After my first hour or so I took the headset off and was thinking about Olivia, the person I had just been interacting with, rather than Olivia, the character in that game I was playing.  This is a subtle differentiation but an incredibly powerful and exciting one.  Even in a game world that’s obviously not quite photoreal, with facial animations that aren’t all that lifelike, this character was made real because as with all VR experiences (and this is an educated/anecdotal guess) at some level our dumb animal brain BELIEVES she’s real at a subconscious level, or at least, perceives it similarly to any other real world interaction.

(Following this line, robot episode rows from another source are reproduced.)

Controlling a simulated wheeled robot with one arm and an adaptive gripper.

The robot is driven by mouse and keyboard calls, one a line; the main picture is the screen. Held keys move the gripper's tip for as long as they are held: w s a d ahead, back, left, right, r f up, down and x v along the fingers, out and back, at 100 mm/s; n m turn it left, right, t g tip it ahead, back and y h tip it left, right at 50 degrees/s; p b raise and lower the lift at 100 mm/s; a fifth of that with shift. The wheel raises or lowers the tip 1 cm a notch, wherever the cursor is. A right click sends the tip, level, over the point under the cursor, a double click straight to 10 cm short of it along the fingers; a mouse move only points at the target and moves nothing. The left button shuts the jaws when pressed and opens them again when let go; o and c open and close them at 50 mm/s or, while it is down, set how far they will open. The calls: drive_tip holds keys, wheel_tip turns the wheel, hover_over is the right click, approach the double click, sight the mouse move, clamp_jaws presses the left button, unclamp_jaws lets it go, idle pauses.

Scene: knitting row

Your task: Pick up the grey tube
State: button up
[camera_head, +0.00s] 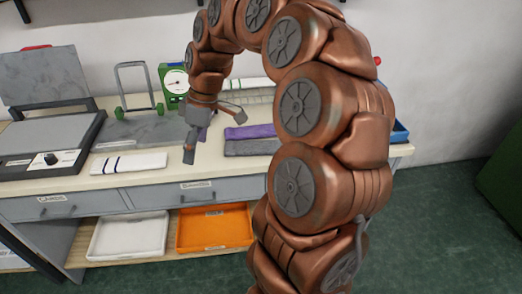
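A flat dark grey knitted piece (251,147), which looks like the grey tube, lies at the front of the bench top (228,167). A purple piece (249,131) lies just behind it. My arm covers their right ends. My gripper (212,133) hangs above the bench to the left of the grey piece. Its fingers are spread, and I see nothing held between them. A bit of purple shows behind the fingers, and I cannot tell what it belongs to.
A white striped piece (128,163) lies front left. Behind stand a black-framed grey plate device (45,134), a grey slab with green weights (140,128) and a green dial gauge (175,80). White (130,236) and orange (214,229) trays sit below.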

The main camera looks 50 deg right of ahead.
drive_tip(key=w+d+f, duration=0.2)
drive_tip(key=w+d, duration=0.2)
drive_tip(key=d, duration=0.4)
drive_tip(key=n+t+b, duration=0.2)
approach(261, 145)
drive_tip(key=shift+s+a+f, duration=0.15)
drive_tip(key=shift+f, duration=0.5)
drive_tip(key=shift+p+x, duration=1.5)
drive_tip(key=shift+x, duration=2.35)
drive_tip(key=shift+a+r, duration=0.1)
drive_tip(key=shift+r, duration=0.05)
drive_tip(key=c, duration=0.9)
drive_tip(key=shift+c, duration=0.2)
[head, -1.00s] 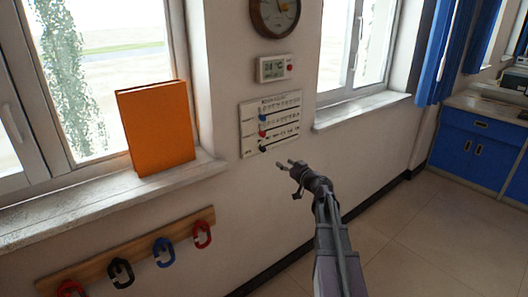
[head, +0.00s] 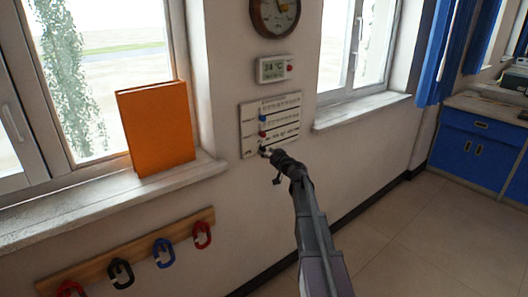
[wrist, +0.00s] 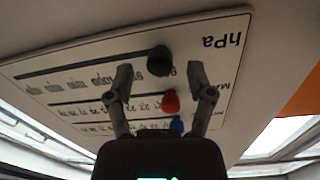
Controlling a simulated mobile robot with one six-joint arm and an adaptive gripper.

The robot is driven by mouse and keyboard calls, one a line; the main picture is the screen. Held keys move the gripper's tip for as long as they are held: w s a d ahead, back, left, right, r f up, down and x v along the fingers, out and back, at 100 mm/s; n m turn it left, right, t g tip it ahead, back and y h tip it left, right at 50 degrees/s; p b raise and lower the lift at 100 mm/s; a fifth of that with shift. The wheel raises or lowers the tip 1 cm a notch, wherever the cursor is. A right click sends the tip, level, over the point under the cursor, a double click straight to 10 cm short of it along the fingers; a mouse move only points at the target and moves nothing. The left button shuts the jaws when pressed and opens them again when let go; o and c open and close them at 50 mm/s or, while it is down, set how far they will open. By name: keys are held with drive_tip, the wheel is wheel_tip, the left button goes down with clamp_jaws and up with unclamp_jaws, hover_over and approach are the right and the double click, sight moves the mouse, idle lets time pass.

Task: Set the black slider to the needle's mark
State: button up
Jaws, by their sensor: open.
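The white panel (head: 285,108) on the wall carries three sliders on horizontal slots. The black slider (wrist: 159,60) is on the row marked hPa, near that row's label end. The red slider (wrist: 170,102) and the blue slider (wrist: 176,123) are on the other rows. My gripper (wrist: 160,74) is open, its fingers on either side of the black slider near the tips; contact cannot be told. In the head view my gripper (head: 267,154) is at the panel's lower left and largely hides the black slider. The round dial (head: 275,16) above has a needle; its reading is too small to tell.
A digital display (head: 275,69) hangs between dial and panel. An orange box-like object (head: 156,128) stands on the left sill (head: 100,205). The right sill (head: 360,110) juts out beside the panel.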

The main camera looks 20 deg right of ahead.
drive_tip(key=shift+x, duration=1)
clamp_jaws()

This innately makes the rest of the story more powerful, and avoiding too many spoilers, you’re trying to find Olivia, your friend, trying to help Olivia, your friend, as opposed to find and help Olivia the video game character.  This had me, the player, far more involved in the story than I’ve been in other traditional triple a games recently, even those with greater scope, character animation, realism etc and I think that’s something really special VR has to offer.  This makes me really excited for future story driven games in VR, and I can’t wait to see what hijinx my captain Olivia and I might get up to in Lone Echo 2.

Ps. Just another note on VR dev while I’m talking about echo – If you can afford the simulation cost, I’m a firm believer in always having a full vr body simulation.  At one point as I was gliding through space pulled along by my shuttle, I looked down to see my robot body’s shadow and it was MY body’s shadow.  Goosebumps.  Do it.  It’s worth it.